During the World Cup, the United States played Iran. The history of these two countries is rife with conflict. The stakes for this game were high. The winner would continue in the tournament and the loser would go home. Beyond the field of play, tensions were particularly high given the current human rights issues in Iran.
Yet when the game was over, amid the victorious USA celebration there was this moving clip of a member of Team USA consoling a member of the Iranian team.
Both teams fought hard. Both were competing for the same prize which they valued equally. Both treated each other with respect on the pitch and after the game.
The adage goes, “it’s not whether you win or lose, it’s how you play the game.” The implication is how you play impacts how you feel about the result after.
In an increasingly divided dog-eat-dog world, how we play is being sacrificed at the altar of a “win at all costs” society.
We no longer respect those we compete against, we see them as our enemy. Either to be dismissed or hated.
Instead of acknowledging that they often want the same things we want – but may have a different idea of how to get it – we demonize or seek to demoralize them.
A few cases in point.
In just the last two months, I’ve heard of a local youth soccer game of twelve year olds where the final score was 14-0. It was not just that the score was lopsided but so too was the experience, resources and training that one team had over the other. Instead of pulling back and respecting this fact, one team humiliated another. Could anyone really feel good about this result?

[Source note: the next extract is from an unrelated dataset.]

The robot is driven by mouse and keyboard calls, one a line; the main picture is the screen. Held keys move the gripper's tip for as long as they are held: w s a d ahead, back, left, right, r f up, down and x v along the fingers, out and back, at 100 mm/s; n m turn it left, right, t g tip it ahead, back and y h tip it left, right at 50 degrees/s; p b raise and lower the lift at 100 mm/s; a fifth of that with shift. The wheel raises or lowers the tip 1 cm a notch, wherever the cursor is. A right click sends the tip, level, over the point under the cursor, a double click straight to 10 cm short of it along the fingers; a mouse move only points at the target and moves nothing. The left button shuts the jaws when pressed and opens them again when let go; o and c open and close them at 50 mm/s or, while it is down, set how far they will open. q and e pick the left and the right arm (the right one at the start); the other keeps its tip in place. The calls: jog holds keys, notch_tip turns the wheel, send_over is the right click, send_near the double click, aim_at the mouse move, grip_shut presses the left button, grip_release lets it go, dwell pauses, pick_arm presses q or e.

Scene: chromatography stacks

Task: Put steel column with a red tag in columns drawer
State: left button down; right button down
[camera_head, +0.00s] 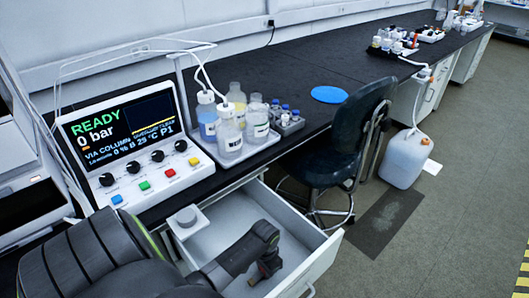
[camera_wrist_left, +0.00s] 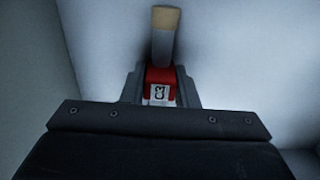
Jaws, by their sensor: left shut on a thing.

Our recent elections were ugly as usual. But beyond the rancor of the rhetoric does anyone think that spending $400 million on one Senate race in Georgia is the best use of those resources. Imagine the good that could have been done if those same resources were used to benefit the citizens of that state. How matters. Winning at all costs, has a cost.

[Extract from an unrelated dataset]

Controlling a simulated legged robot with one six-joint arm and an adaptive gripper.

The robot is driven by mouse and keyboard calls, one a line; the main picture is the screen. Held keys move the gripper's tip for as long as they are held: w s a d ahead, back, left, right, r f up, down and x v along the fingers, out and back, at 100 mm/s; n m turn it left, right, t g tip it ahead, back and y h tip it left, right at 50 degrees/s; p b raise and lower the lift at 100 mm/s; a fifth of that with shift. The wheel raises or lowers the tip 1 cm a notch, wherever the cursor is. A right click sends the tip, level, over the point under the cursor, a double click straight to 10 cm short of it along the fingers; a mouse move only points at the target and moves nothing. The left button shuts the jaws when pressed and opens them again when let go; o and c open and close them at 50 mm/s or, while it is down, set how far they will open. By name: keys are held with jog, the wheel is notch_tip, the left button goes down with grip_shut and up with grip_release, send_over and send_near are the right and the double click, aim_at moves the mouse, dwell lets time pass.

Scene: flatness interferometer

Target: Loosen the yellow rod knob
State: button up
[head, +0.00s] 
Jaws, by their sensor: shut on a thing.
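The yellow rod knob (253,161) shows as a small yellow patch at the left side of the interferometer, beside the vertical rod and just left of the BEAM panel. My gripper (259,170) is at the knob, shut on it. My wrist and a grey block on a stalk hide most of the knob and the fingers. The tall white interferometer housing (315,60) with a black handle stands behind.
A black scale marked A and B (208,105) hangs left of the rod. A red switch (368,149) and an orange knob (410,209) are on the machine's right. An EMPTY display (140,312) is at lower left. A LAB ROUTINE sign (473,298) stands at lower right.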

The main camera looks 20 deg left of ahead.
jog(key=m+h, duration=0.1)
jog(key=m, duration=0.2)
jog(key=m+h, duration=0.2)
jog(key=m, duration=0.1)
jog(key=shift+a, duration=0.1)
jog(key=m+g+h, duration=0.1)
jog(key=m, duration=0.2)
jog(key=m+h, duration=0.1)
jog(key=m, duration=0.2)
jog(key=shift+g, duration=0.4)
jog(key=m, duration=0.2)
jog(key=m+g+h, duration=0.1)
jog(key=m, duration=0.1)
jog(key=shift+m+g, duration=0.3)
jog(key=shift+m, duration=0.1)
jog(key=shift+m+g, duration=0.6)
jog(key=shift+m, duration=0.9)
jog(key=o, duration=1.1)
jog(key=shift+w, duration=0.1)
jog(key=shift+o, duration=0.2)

And finally, I’ve been engaged in a strike as a member of a part-time faculty union. It has been long, difficult and ugly. Sides talking past each other. Not respecting one another. Misunderstandings led to more pain, for the union, the university, students and their parents. One side will claim victory but if the “how” of negotiations leaves the institution severely damaged, who will have really won in the long term?
I like to win as much as the next person. More than that, I hate to lose. These feelings are natural. The question to ask yourself though is “how do we feel after the initial feelings of bliss or loss fade?”

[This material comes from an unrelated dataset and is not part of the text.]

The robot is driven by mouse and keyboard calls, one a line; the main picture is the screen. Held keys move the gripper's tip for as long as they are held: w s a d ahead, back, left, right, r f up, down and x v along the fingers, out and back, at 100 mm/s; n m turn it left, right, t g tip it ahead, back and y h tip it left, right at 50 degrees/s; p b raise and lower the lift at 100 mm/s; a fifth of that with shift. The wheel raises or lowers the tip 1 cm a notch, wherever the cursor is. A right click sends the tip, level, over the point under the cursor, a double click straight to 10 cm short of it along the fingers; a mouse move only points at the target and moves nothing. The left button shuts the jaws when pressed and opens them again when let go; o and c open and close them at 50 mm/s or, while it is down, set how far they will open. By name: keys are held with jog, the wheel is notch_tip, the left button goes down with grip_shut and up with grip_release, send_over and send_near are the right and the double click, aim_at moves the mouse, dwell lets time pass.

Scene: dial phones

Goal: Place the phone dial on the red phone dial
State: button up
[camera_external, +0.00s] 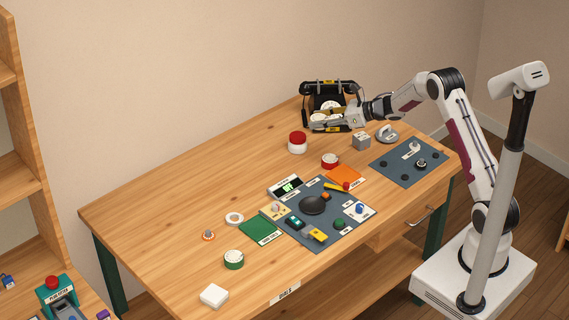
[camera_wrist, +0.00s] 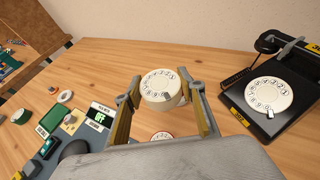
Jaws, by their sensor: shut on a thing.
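My gripper (camera_external: 322,122) hangs over the back of the table, just in front of the black phone (camera_external: 329,89). In the wrist view a round off-white phone dial (camera_wrist: 159,85) with black numbers sits between my two fingers. They are shut on it, and its numbered face is toward the camera.
A red-topped white cylinder (camera_external: 298,141) and a red-and-white round piece (camera_external: 330,160) stand near my gripper. A grey cube (camera_external: 362,142) and a bell-like grey thing (camera_external: 387,133) are to the right. A crowded grey mat (camera_external: 318,239) lies mid-table.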

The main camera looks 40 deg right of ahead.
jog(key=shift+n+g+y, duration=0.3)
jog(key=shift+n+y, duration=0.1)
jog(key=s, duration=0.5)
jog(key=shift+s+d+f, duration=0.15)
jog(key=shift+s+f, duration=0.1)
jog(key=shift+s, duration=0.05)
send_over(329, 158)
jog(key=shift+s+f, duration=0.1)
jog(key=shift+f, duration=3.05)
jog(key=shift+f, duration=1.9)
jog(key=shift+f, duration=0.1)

Do you feel good about how you acted? Do you even consider how the other side might now feel? Do you have more respect for yourself and the other side — or less? Is there anything you should have done differently? Was there any damage done by how you competed?
When the game is over, the race is run, the negotiations complete, do the two sides even want to come together – like what we witnessed in the Iran/USA game. If the answer is no, then there was likely a problem with how someone “played the game.”